> **What needs to be done**
Exactly as written, quote every line that follows, skipping the images.

> **Raw data**
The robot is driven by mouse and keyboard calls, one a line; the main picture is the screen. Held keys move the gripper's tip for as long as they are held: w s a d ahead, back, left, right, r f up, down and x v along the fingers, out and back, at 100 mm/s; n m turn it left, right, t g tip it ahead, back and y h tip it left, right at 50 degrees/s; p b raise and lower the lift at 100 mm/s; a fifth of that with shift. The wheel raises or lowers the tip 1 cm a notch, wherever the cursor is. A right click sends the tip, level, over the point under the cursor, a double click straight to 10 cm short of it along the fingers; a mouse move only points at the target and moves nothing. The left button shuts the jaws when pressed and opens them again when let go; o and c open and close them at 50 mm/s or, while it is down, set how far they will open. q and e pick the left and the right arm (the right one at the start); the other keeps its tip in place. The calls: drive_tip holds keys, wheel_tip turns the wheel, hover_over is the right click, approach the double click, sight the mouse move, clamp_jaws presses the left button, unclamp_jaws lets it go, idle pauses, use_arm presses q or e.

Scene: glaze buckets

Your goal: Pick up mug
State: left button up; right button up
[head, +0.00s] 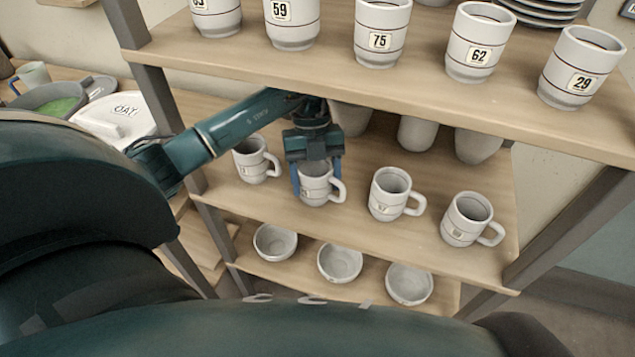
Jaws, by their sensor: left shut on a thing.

> **Result**
The robot is driven by mouse and keyboard calls, one a line; the main picture is the screen. Held keys move the gripper's tip for as long as they are held: w s a d ahead, back, left, right, r f up, down and x v along the fingers, out and back, at 100 mm/s; n m turn it left, right, t g tip it ahead, back and y h tip it left, right at 50 degrees/s; p b raise and lower the lift at 100 mm/s; a fifth of that with shift. The wheel raises or lowers the tip 1 cm a notch, wherever the cursor is. A right click sends the tip, level, over the point under the cursor, a double click straight to 10 cm short of it along the fingers; a mouse move only points at the target and moves nothing. The left button shuts the jaws when pressed and opens them again when let go; o and c open and close them at 50 mm/s or, while it is down, set how far they will open. q and e pick the left and the right arm (the right one at the start); the other keeps its tip in place. The calls: drive_tip holds keys, wheel_tip turns the wheel, hover_over is the right click, approach the double click, sight the mouse move, clamp_jaws presses the left button, unclamp_jaws lets it go, idle pauses, use_arm presses q or e.

Scene: glaze buckets

Your goal: Pick up mug
State: left button up; right button up
[head, +0.00s] 
Jaws, by their sensor: left shut on a thing.

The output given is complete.